Ninety-two minutes into a 6-0 humiliation by Germany, the Ireland striker scored what will surely be the least relevant consolation goal of his career. It devalued the very concept of a goal.
Paul Lambert revealed on Sunday that he calls Sunderland boss Martin O'Neill for managerial advice. That's one-win-in-14-games Martin O'Neill.
Foul-mouthed Tweet about the Football Association + Leighton Baines being younger and generally superb against San Marino = you do the maths.
Like many on Sunday evening, MTW was glued to Felix Baumgartner's record-breaking skydive from the edge of space. The Austrian daredevil leapt from 120,000 feet over New Mexico in four incredible minutes, much to the world's amazement.
The official reason why the project got off the ground (pun very much intended) varies from "for progress" to "because we could" but there probably was a really interesting scientific reason.
Football is a forward-thinking, cutting-edge industry, keen to jump on the latest bandwagon, so MTW thinks that the sport should pick up this baton and run with it. This column has been considering some candidates who could perform similar incredible feats FOR SCIENCE!
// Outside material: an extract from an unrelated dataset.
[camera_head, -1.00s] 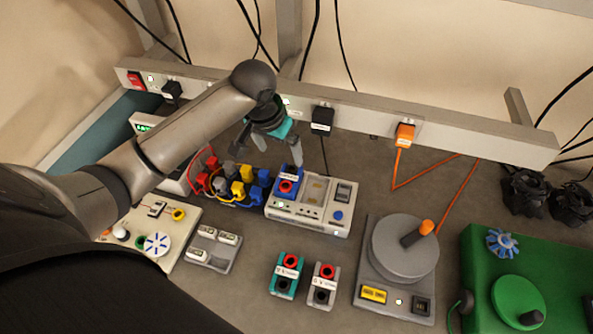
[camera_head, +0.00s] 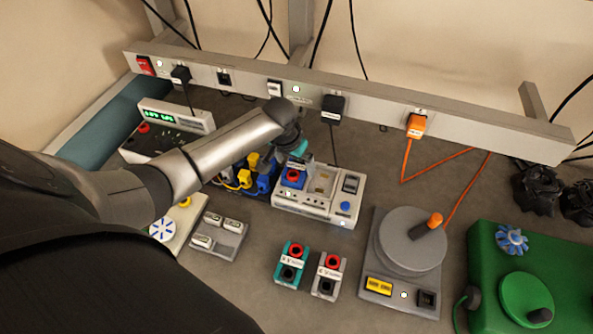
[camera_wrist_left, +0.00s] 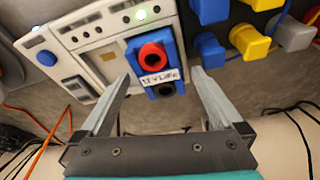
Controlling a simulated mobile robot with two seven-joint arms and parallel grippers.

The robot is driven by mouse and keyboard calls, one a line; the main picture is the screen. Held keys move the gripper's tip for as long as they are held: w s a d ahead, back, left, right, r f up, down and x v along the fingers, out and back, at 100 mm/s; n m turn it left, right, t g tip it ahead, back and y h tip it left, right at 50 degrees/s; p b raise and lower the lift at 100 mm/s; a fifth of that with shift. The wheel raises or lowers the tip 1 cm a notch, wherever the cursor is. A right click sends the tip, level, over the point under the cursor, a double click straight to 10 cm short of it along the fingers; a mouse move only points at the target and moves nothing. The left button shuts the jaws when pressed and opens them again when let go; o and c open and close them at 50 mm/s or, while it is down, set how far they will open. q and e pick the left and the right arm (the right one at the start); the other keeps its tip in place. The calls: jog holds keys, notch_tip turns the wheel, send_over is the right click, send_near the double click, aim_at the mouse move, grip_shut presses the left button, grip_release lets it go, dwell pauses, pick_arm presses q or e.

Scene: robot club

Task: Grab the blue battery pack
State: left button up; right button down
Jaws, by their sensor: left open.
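The blue battery pack (camera_head: 292,178) has a red and a black terminal and a white label. It sits in the left slot of the white charger (camera_head: 318,209). In the left wrist view the pack (camera_wrist_left: 139,49) is upper centre, still in the charger (camera_wrist_left: 82,45). My left gripper (camera_head: 298,160) is at the pack's back side in the head view, its fingers mostly hidden by my wrist. In the wrist view the open fingers (camera_wrist_left: 160,76) point toward the pack, one to each side, with nothing held between them. My right gripper is not in view.
A teal pack (camera_head: 291,265) and a grey pack (camera_head: 328,276) stand in front of the charger. Yellow and blue plugs (camera_head: 248,174) crowd its left. A turntable device (camera_head: 408,245) stands right. A power rail (camera_head: 370,108) runs behind.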

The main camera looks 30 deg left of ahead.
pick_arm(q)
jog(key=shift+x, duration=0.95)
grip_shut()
Clive Tyldesley: ITV's stalwart commentary irritant should have a crack at the world record for holding your breath as long as possible. If it proves too hard, maybe he could just breathe quietly through his nose. Just so long as his mouth isn't open, really.
Dimitar Berbatov: In contrast to Baumgartner's sound-barrier-shattering feat, MTW suspects that the Bulgarian forward could do the opposite. It's all very easy to fall really fast from a great height but the Fulham striker, who verily defines the word "languid", could definitely do a "slow jump". This column's money is on a super-stylish 15-minute float to Earth but it would not be surprised by a full hour.
Luis Suarez: The Liverpool forward is ripe for having a go at the record for going further down underwater than anyone has before. Yes, it's a diving joke!
Joey Barton: Baumgartner's dive was impressive but – just for scientific curiosity's sake, of course – MTW would like to see the Marseille midfielder attempt the same jump. Without a parachute this time.